Optimizer.step(closure)

When shall I use ‘optimizer.step(closure)’ instead of ‘optimizer.step()’ ?
I have read the PyTorch Docs, however i’m not aware of its description.

"
Some optimization algorithms such as Conjugate Gradient and LBFGS need to reevaluate the function multiple times, so you have to pass in a closure that allows them to recompute your model. The closure should clear the gradients, compute the loss, and return it.
"

What does ‘reevaluate the function multiple times’ mean ? What does the ‘function’ refer to ?

1 Like

‘function’ is a callable that returns a differentiable loss (i.e. main nn.Module with attached loss function), these algorithms have an [inner] training loop inside optimizer.step, hence this ‘closure’ is mostly a boilerplate to have a loop turned inside out (i.e. a delegate allowing nested forward+backward+change_params iterations)
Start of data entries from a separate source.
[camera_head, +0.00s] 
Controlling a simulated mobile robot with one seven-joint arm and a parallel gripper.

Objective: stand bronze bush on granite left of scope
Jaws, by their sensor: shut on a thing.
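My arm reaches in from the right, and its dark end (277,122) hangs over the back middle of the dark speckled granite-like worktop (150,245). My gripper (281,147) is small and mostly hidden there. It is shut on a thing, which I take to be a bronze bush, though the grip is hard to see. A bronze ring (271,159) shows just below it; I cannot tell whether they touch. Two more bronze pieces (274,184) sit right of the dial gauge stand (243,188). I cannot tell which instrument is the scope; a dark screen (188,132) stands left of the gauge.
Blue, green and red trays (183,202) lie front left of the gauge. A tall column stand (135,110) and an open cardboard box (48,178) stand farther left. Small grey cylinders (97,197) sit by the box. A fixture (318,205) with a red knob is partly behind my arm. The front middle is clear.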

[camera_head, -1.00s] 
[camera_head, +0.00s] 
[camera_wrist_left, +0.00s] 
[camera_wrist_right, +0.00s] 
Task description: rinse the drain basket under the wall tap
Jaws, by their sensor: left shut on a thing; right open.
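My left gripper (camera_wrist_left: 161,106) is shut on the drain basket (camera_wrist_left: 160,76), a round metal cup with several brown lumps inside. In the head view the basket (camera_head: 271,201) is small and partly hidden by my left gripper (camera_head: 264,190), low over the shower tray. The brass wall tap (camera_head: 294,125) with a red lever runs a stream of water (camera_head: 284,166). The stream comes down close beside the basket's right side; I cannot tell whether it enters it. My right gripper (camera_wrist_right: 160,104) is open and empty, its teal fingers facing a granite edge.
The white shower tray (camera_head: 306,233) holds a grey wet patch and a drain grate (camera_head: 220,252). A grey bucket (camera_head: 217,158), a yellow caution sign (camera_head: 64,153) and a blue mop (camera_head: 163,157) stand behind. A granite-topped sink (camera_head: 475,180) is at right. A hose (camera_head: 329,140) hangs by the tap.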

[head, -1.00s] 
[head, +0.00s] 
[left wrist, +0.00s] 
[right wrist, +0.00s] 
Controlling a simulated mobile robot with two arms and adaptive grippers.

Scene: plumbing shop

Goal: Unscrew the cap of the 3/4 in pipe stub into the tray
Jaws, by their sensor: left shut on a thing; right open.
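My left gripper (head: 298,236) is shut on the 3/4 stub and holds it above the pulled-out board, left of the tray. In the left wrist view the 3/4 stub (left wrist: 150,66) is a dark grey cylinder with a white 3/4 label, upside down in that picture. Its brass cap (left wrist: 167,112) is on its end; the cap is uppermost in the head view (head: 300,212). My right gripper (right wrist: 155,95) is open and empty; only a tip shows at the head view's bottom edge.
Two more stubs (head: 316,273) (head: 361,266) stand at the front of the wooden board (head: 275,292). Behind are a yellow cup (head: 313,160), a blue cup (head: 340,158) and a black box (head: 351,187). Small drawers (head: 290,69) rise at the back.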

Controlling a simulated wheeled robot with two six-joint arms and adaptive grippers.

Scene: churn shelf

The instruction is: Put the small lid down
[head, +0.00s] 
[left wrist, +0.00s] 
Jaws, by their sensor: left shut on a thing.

But why PyTorch Docs emphasizes that ‘Some optimization algorithms such as Conjugate Gradient and LBFGS…’. When i create a SGD or an Adam optimizer, i just code in ‘optimizer.step()’.

BFGS & co are batch (whole dataset) optimizers, they do multiple steps on same inputs. Though docs illustrate them with an outer loop (mini-batches), that’s a bit unusual use, I think. Anyway, the inner loop enabled by ‘closure’ does parameter search with inputs fixed, it is not a stochastic gradient loop you do with SGD or Adam.

Thanks for your help, i got you!!